*What is needed:* Of the lines in the records that follow, how many include the word "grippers"? Answer with a bare number.

*Supplied records:*

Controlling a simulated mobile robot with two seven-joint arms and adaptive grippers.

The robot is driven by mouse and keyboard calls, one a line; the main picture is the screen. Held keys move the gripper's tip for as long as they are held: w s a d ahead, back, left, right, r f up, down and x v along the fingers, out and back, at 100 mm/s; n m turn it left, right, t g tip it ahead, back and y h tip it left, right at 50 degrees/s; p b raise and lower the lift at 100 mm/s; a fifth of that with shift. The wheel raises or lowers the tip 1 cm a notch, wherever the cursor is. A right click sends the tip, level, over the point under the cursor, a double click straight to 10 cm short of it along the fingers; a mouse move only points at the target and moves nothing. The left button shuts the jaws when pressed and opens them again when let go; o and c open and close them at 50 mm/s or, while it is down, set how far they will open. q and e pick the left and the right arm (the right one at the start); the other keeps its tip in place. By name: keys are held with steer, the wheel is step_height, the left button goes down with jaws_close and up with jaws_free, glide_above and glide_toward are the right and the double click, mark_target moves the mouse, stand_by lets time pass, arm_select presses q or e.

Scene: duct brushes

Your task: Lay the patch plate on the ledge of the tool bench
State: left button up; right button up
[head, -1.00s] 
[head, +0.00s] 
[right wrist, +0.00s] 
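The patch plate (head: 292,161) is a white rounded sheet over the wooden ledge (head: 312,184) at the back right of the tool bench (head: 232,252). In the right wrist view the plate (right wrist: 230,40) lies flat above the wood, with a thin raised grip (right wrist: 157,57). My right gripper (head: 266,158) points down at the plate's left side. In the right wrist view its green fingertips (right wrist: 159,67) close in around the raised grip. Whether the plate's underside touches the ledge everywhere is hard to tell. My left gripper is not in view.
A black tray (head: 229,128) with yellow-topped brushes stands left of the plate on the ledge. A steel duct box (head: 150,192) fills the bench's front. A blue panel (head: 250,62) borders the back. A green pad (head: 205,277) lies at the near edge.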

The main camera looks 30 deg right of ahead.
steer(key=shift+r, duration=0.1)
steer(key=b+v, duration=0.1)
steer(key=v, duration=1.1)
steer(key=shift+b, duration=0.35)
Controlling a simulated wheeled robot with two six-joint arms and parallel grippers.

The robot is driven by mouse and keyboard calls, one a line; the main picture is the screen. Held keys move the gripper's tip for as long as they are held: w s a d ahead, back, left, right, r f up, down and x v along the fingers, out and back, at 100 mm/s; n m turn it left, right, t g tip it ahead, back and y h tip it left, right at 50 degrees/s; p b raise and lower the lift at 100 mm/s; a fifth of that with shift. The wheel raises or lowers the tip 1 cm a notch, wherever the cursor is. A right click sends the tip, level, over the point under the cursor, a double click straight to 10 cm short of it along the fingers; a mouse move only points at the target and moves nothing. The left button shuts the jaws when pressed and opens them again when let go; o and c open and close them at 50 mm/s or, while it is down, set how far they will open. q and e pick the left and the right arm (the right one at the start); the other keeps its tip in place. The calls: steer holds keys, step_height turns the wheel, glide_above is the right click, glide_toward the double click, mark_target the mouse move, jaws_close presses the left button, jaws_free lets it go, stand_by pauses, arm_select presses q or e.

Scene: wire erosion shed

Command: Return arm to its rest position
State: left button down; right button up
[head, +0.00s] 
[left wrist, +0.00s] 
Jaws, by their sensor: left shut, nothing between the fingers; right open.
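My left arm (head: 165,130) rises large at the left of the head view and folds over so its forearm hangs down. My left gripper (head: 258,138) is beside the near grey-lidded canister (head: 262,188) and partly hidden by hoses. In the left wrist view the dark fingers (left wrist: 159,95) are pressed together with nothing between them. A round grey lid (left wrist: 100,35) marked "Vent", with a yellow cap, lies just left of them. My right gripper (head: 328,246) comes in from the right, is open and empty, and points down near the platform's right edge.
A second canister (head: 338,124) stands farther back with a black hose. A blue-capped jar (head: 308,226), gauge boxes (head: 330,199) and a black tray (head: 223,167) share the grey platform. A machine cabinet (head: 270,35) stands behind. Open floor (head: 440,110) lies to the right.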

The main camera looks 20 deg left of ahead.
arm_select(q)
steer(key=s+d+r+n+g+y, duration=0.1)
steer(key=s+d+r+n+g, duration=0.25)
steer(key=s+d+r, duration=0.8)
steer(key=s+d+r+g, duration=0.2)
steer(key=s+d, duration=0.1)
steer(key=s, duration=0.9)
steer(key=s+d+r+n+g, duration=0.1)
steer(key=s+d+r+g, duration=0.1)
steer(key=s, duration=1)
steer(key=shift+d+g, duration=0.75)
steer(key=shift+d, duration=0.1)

*Final result:* 2